EXERCISE INSTRUCTIONS:
Reproduce exactly the lines of the material beneath, from the line that contains "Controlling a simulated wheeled" to the line that contains "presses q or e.", both included, and no other lines.
# Start of EXERCISE INPUT
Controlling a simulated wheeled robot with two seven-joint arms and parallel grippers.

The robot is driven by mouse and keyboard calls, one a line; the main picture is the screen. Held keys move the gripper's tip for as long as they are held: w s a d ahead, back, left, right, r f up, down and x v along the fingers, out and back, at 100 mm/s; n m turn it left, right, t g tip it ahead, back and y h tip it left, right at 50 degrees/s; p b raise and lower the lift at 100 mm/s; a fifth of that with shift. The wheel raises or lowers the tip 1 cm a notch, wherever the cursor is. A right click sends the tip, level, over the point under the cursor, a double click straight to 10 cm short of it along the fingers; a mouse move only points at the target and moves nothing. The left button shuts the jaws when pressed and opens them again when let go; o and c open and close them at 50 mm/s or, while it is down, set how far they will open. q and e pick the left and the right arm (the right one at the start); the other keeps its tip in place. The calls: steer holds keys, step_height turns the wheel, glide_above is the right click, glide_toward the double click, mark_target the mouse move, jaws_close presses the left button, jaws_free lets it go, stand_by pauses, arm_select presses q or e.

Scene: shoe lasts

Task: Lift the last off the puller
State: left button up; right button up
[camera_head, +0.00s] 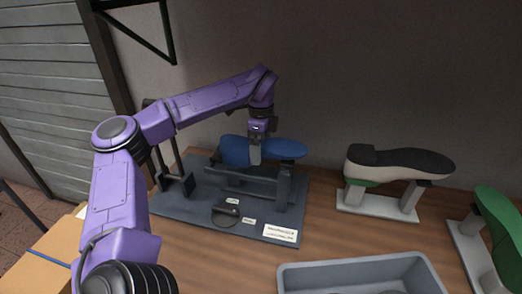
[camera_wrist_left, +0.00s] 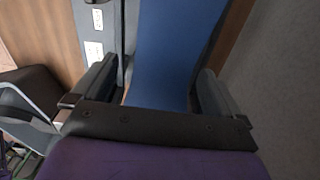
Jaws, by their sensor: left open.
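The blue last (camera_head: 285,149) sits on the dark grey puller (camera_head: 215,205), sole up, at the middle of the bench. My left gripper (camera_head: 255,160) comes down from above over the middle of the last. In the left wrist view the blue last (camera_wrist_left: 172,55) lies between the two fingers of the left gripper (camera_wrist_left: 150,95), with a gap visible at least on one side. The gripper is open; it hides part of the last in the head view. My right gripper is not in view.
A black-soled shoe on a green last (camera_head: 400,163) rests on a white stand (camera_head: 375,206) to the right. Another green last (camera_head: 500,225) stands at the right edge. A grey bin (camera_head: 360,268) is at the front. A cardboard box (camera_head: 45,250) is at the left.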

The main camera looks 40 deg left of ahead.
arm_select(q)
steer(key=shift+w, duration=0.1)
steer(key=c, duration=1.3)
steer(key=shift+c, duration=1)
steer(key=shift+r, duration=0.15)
# End of EXERCISE INPUT
# Start of EXERCISE INPUT
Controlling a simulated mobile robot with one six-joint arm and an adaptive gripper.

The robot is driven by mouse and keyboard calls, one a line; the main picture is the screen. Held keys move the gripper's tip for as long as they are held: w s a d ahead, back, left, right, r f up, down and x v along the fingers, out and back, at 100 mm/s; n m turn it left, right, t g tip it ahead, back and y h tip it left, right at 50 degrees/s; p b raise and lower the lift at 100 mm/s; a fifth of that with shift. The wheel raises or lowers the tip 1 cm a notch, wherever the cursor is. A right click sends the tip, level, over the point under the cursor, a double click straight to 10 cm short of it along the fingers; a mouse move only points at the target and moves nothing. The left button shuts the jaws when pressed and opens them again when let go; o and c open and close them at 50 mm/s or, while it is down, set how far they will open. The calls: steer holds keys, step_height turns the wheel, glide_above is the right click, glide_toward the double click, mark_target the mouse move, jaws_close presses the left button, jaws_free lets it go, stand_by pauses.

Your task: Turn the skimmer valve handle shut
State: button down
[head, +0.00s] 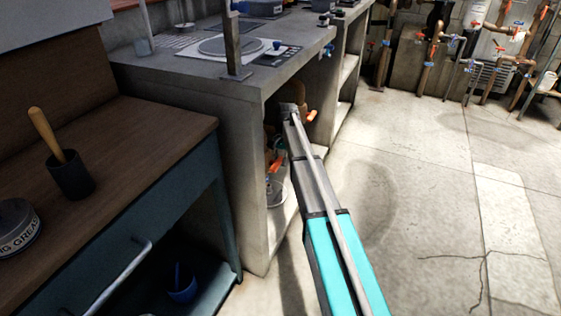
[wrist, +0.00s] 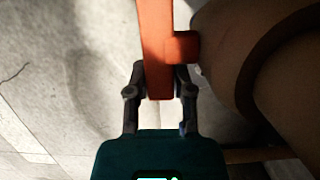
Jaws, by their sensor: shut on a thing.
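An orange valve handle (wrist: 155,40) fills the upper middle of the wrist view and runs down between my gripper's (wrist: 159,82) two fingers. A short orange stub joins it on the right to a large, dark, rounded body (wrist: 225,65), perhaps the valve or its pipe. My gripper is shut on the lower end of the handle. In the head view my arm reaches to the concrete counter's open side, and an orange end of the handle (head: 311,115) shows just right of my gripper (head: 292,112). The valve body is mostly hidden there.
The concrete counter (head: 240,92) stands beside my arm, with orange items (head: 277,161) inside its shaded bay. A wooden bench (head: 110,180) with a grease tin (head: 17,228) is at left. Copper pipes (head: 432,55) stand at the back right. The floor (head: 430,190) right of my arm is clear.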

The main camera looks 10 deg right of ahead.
# End of EXERCISE INPUT
ANSWER FOR THE TASK:
Controlling a simulated wheeled robot with two seven-joint arms and parallel grippers.

The robot is driven by mouse and keyboard calls, one a line; the main picture is the screen. Held keys move the gripper's tip for as long as they are held: w s a d ahead, back, left, right, r f up, down and x v along the fingers, out and back, at 100 mm/s; n m turn it left, right, t g tip it ahead, back and y h tip it left, right at 50 degrees/s; p b raise and lower the lift at 100 mm/s; a fifth of that with shift. The wheel raises or lowers the tip 1 cm a notch, wherever the cursor is. A right click sends the tip, level, over the point under the cursor, a double click straight to 10 cm short of it along the fingers; a mouse move only points at the target and moves nothing. The left button shuts the jaws when pressed and opens them again when let go; o and c open and close them at 50 mm/s or, while it is down, set how far they will open. q and e pick the left and the right arm (the right one at the start); the other keeps its tip in place. The calls: steer holds keys, step_height turns the wheel, glide_above is the right click, glide_toward the double click, mark_target the mouse move, jaws_close presses the left button, jaws_free lets it go, stand_by pauses, arm_select presses q or e.

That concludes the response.